(Robot episode data)
----

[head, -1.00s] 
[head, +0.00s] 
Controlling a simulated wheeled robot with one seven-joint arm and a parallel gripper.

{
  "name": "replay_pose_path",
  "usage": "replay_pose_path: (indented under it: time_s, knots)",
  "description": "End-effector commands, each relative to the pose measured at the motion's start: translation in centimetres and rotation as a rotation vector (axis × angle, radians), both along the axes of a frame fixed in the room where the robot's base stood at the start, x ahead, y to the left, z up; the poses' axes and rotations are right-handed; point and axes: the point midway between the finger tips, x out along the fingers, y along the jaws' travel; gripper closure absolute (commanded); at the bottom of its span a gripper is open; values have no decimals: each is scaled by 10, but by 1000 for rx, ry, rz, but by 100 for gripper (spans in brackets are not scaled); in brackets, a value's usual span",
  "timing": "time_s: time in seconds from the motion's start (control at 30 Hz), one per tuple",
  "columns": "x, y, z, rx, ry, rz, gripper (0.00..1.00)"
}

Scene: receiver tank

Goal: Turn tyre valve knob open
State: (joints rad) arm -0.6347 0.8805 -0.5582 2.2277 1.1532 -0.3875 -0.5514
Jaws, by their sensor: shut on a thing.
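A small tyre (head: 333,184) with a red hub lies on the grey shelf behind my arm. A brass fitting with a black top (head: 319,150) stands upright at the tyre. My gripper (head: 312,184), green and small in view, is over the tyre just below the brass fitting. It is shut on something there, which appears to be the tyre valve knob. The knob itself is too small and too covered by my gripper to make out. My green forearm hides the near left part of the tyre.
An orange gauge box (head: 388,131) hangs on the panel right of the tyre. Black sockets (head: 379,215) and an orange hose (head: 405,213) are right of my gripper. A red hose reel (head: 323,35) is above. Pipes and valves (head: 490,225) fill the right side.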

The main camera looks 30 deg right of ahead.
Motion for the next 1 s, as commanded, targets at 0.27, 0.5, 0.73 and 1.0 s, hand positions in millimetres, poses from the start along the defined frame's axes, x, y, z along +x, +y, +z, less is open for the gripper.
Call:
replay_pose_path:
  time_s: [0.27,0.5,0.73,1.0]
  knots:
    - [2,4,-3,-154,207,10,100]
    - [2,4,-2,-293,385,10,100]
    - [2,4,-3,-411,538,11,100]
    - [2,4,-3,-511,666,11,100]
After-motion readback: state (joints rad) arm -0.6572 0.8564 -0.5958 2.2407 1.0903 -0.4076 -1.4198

----

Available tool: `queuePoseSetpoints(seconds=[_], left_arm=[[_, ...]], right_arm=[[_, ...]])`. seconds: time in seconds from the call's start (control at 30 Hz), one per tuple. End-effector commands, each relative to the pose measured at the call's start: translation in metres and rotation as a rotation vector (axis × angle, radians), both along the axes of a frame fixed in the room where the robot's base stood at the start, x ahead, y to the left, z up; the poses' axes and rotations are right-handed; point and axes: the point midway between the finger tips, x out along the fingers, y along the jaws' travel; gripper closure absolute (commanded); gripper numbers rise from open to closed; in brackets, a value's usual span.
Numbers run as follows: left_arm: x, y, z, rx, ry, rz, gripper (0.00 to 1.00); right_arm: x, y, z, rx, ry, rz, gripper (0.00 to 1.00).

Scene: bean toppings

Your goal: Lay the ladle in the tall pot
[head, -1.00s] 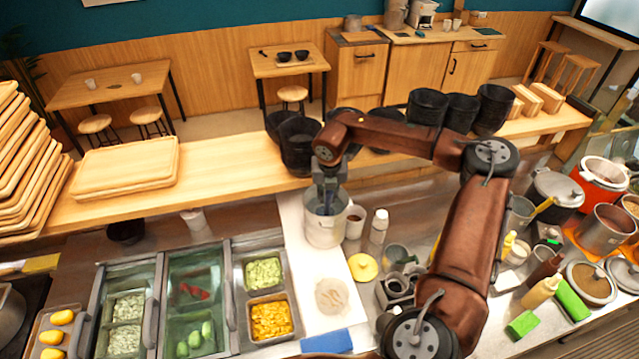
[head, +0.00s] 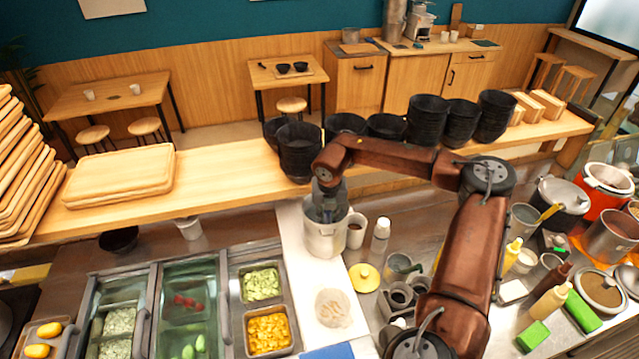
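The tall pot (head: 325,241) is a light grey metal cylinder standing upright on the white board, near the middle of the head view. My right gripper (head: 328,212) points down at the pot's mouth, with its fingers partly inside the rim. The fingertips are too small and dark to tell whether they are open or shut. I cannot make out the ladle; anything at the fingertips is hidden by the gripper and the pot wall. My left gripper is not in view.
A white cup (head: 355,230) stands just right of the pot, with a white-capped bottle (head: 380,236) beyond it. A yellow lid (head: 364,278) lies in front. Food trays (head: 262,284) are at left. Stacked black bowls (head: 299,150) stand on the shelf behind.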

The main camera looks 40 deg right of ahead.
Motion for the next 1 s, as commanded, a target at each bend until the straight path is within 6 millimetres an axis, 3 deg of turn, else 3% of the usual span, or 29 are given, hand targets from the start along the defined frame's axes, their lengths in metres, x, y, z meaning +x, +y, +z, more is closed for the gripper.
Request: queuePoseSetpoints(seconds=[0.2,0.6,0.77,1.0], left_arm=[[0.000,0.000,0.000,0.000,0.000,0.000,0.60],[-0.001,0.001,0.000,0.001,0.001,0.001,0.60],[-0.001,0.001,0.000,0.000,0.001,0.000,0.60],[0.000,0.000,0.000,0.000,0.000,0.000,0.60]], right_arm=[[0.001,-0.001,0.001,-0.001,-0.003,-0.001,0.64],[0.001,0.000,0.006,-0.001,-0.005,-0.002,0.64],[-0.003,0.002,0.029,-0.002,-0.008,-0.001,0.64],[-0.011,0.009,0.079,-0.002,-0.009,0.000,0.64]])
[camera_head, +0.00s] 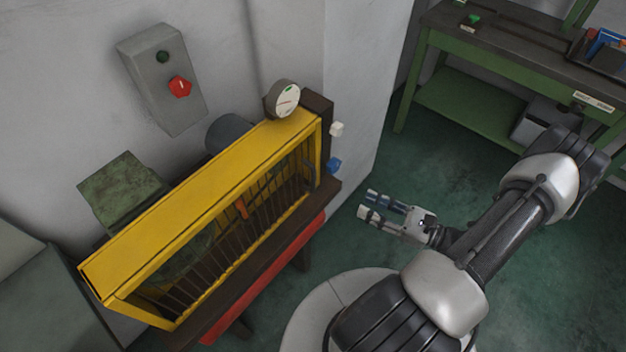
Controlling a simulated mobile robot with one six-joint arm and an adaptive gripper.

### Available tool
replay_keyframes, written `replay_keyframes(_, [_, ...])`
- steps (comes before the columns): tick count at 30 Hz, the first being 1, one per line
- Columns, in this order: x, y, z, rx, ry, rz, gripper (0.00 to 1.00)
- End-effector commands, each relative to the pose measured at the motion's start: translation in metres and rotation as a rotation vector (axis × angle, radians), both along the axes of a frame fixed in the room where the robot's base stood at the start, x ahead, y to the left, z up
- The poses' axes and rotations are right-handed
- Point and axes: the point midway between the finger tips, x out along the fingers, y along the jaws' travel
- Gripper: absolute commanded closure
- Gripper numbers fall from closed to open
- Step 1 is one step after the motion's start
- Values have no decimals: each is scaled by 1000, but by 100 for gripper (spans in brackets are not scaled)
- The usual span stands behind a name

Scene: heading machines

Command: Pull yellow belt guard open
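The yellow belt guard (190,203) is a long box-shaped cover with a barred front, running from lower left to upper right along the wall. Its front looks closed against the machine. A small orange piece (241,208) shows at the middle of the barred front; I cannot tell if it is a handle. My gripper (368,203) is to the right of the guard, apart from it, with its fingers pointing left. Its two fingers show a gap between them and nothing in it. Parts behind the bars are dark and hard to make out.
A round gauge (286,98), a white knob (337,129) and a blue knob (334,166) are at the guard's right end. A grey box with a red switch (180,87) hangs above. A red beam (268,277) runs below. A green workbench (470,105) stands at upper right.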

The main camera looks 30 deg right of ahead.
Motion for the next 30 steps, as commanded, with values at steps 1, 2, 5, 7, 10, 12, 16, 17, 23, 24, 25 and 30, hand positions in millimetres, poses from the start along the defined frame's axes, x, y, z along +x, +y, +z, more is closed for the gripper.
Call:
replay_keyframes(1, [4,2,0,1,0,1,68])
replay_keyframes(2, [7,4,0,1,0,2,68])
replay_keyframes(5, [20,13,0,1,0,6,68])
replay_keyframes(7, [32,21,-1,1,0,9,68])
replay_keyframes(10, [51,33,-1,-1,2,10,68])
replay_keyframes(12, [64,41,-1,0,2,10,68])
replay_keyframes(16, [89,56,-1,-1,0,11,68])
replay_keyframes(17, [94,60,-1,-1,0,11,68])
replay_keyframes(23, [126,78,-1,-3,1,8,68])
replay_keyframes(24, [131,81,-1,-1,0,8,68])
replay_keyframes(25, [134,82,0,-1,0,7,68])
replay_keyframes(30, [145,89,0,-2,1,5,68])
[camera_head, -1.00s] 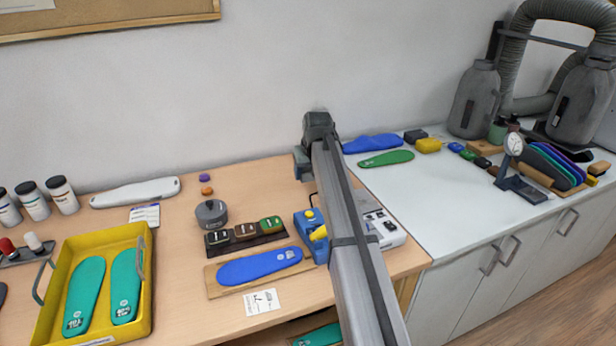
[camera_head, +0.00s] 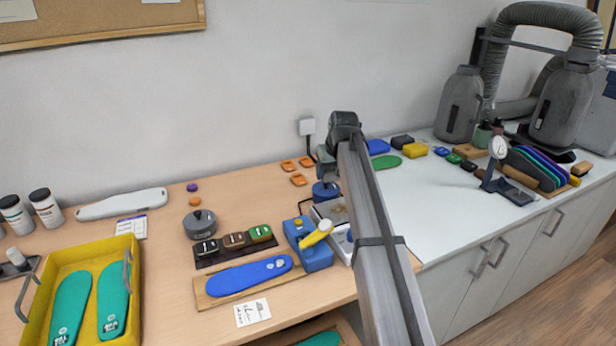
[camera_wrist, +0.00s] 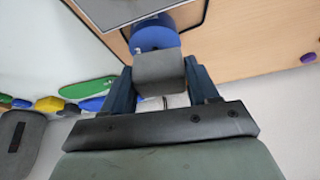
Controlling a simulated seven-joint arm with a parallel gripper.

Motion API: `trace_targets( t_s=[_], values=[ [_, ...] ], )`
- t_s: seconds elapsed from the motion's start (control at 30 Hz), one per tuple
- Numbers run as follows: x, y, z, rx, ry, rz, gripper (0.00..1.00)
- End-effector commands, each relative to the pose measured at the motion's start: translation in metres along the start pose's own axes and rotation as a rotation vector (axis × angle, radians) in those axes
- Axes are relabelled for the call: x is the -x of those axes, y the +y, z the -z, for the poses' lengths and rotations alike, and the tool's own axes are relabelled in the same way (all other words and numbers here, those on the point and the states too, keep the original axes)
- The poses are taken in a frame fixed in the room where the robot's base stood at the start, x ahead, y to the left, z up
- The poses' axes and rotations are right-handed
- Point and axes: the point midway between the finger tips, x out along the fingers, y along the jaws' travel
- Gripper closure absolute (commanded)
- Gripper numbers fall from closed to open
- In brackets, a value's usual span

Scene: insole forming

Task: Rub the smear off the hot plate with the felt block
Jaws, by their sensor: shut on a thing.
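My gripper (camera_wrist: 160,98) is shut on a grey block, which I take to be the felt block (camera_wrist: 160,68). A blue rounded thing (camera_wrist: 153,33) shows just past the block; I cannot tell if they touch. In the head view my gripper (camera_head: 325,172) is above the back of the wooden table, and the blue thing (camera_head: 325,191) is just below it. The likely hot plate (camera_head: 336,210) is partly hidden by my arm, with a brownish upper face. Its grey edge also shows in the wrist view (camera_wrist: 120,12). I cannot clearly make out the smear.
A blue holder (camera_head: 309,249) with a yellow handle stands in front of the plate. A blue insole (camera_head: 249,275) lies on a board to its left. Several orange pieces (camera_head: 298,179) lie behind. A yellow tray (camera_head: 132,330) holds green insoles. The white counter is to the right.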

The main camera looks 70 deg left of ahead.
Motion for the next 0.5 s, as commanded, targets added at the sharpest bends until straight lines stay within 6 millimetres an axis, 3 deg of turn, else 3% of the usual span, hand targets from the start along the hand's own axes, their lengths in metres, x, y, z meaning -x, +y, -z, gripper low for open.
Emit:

----

> Task brief
Going down the listing above, begin printing at the line with "### Available tool" and finish with the line with "Scene: heading machines", exactly as they appear.

> Right answer
### Available tool
replay_keyframes, written `replay_keyframes(_, [_, ...])`
- steps (comes before the columns): tick count at 30 Hz, the first being 1, one per line
- Columns, in this order: x, y, z, rx, ry, rz, gripper (0.00 to 1.00)
- End-effector commands, each relative to the pose measured at the motion's start: translation in metres and rotation as a rotation vector (axis × angle, radians), both along the axes of a frame fixed in the room where the robot's base stood at the start, x ahead, y to the left, z up
- The poses' axes and rotations are right-handed
- Point and axes: the point midway between the finger tips, x out along the fingers, y along the jaws' travel
- Gripper: absolute commanded closure
- Gripper numbers fall from closed to open
- Step 1 is one step after the motion's start
- Values have no decimals: each is scaled by 1000, but by 100 for gripper (spans in brackets are not scaled)
- The usual span stands behind a name

Scene: heading machines

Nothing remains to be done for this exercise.